Let's review some properties of discrete probability distributions: A distribution function that assigns a probability to the value taken on by a random variable due to the occurrence of a discrete random event is called a Probability Mass Function. They come in several flavours, the binomial distribution function assigns probabilities to events drawn from a finite population with replacement. The hypergeometric distribution function assigns probabilities to events drawn without replacing them, and the poisson distribution describes independent event probabilities based on an expected value of 'successes' denoted as \( \lambda \).

These probability mass functions and their cumulative distribution function are shown in the figure below, the value with highest mass is 3 in all cases (the code to generate these figures is available in the .Rmarkdown file that generated this page).
plot of chunk PMF

It is evident from the figures above that for small sample sizes the CI based on a discrete distribution is not symmetrical: These distributions are zero inflated and depending on the context, can have fat tails when large samples are concerned.

Another reason to look for a more accurate CI around a discrete ES is a less than ideal analysis strategy that is often used when there are more than 2 factor levels in the design. One often calculates a \( \chi^2 \) statistic for the large design table and subsequently interprets \( \chi^2 \) tests on 2X2 partitions of the full design as level or group comparisons, like in a linear model. In my opinion this is an incorrect strategy: A \( \chi^2 \) test is a goodness-of-fit test and should not be used to test hypotheses about the effects of a linear predictor on a dependent variable. One should use a generalised linear model with a poisson link (poisson regression, log-linear analysis), or binomial link (logistic, probit regression) function to answer such questions.

What options are available if one does not want to embark on a generalised mixed model fitting spree?

Noncentral CIs around the Odds Ratio of Fisher's Exact Test

The solution is in fact quite simple when you are using R. No extra packages are required, because the fisher.test() function available in the core stats package will give you exactly the effect size you need: An exact Odds Ratio (OR) with CIs based on the noncentral hypergeomtric distribution for 2x2 tables. The function performs Fisher's exact test, which for 2x2 tables amounts to evaluating \( H_0: OR = 1 \). If the Odds Ratio is 1, the cell counts are conditionally independent of row and column variables and one would infer: “There is no effect”.

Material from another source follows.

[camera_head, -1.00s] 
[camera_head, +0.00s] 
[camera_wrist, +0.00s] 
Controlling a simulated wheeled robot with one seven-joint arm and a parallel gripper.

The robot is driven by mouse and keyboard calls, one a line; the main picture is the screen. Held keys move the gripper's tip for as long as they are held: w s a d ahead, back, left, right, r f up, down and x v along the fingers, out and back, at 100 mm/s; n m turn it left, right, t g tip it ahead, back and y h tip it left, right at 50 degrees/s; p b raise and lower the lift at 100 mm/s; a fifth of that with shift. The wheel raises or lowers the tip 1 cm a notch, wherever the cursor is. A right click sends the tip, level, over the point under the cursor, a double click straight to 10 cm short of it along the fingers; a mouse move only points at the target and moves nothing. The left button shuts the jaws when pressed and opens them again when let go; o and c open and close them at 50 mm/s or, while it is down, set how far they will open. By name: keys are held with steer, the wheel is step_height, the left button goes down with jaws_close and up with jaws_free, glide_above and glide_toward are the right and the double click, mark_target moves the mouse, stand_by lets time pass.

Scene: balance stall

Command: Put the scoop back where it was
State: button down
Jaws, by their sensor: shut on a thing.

You've probably read somewhere that Fisher's Exact Test can take a long time to compute when the table is very large. That is correct, but when examples of large datasets with discrete variables in recent experimental studies are considered, I would not worry too much about the computation time. Moreover, R only gives the noncentral CIs for 2x2 tables, therefore this specific strategy can only be applied in the following common analysis context:

  1. When dealing with tables larger than 2x2, check dependence of row and column variables using whatever test is convenient to do so.
  2. When it is appropriate to analyse whether variation in cell counts depends on the levels a row or column factor, use Fisher's exact test on the appropriate 2x2 sub-tables to get an exact Odds Ratio (OR).
  3. Adjust the confidence level of the of the confidence interval around the OR estimate to take into account the number of statistical tests that were conducted on a partition of the full table: \( CL = \frac{(1-\alpha)}{n_{comparisons}} \)

Note: The \( OR \) is usually expressed as \( \log(OR) \)

Example: Time, Money, and Morality

This example is taken from: A Post-Publication Peer-Review (3PR) of Time, Money, and Morality, based on: Gino et al., 2013

This study examines unethical behaviour in participants as a function of induced states of self-interest or self-reflection. One of the dependent variables is the observation of cheating behaviour in participants, in order to receive a higher financial reward for completing the experiment. The two states are induced by subconscious priming of the concept of Money and Time respectively. In addition to subconscious priming, 2 of the 4 studies also used inductions of self-reflection by means of framing the task as a personality vs. intelligence assessment, or by placing a mirror in the experimentation room.

Setup the data
The R code below creates 4 tables based on the published results of the 4 experiments (however, see link to HIBAR above for details). The columns are Cheating=YES and Cheating=NO, and rows are the conditions in each experiment.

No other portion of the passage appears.